There may be no antiwar movement today because we live in a media environment that seeks to destroy it in its nascence. Andrew Bacevich, in his recent instructive essay for Harper’s called “American Imperium”, makes the case that:
The trivializing din of what passes for news drowns out the antiwar critique. One consequence of remaining perpetually at war is that the political landscape in America does not include a peace party.

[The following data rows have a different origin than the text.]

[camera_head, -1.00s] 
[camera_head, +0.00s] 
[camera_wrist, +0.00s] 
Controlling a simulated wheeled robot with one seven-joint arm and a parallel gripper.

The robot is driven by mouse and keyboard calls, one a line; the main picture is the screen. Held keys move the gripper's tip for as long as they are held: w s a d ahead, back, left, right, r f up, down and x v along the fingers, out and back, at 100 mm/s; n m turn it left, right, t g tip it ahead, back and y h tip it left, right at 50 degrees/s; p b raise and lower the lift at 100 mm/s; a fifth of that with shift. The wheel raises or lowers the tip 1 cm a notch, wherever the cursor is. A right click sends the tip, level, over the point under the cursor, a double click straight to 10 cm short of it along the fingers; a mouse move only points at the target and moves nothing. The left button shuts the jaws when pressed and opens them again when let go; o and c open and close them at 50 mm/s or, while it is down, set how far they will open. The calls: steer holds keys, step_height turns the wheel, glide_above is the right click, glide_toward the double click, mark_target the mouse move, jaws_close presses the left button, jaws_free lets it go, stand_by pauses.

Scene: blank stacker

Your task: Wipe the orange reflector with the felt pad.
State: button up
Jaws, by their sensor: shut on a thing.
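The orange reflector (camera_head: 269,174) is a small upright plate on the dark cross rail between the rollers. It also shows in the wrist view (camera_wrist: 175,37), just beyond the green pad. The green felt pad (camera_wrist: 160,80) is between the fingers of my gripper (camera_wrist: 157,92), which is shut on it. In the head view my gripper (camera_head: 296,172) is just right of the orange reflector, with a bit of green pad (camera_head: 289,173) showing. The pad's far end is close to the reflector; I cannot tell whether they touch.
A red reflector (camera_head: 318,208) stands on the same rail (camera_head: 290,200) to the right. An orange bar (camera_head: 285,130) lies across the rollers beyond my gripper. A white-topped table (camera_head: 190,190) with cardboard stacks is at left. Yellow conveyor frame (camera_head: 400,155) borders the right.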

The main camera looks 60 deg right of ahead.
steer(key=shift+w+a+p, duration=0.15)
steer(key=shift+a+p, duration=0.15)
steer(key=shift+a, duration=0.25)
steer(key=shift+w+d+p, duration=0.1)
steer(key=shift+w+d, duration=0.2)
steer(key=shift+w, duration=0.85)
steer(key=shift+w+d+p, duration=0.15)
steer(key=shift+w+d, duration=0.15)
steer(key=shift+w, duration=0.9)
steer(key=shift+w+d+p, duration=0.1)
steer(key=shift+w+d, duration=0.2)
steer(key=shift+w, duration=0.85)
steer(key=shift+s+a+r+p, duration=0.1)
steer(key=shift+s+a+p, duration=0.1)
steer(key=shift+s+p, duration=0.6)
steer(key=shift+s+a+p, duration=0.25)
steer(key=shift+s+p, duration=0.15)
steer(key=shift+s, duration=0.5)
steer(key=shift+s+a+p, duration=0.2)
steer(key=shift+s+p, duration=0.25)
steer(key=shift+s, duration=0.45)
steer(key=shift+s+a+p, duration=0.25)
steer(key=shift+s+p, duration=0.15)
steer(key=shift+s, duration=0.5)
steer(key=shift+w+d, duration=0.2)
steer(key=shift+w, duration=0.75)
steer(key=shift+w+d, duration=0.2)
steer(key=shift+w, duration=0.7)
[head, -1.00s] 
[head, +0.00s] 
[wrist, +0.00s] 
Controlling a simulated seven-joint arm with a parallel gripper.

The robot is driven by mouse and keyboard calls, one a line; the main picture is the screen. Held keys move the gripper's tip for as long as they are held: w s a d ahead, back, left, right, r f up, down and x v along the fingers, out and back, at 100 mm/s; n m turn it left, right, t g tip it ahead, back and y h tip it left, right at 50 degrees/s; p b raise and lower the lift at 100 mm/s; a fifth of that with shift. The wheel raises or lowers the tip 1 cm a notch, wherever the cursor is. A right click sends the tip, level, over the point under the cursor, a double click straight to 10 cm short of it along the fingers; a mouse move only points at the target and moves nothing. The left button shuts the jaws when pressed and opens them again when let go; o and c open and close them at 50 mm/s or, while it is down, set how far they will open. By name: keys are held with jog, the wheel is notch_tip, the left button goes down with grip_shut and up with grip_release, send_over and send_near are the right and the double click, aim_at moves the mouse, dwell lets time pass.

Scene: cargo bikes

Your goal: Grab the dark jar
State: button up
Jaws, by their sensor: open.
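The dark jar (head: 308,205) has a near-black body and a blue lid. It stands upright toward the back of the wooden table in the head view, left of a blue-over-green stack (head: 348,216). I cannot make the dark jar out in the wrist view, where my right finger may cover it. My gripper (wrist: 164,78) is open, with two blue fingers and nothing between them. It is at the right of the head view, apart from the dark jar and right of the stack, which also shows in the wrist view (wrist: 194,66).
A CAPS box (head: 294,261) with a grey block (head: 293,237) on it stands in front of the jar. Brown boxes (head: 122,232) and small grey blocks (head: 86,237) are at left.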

Indeed, before there can be a peace party, there must be an antiwar critique. And the “trivializing din” that Bacevich speaks of is not simply drowning out antiwar critique, it is merciless in seeking to destroy and discredit ideas such as the fact that the United States enjoys unprecedented military, economic, ideological and strategic domination over the entire world. Such ideas, when voiced publicly, are met with derision and laughter. As if, with dozens of bases and tens of thousands of soldiers surrounding Russia, one could seriously argue that Russia is imperialist, or an equal threat to world peace as the US. There are no Russian bases and no Russian soldiers garrisoned on our borders. We cannot even know, as the numbers are not publicly available, how many US soldiers and bases are currently in the Middle East – indeed, how many are currently in Iraq and Syria, where much conflict is currently taking place. Whereas before, reliable journalists and their supportive editors might have been successful in discovering such figures, they are now too focused on revenue and survival. This opens wide the door for propagandists who wish to deride and discredit any remaining “Left” antiwar sentiment in the US. Until this is resolved, building an anti-imperialist antiwar movement will remain an uphill battle, even among smaller groups, as subjectivity and sophistry continues to be taught and promoted over objectivity, materialism, serious study and clear thinking.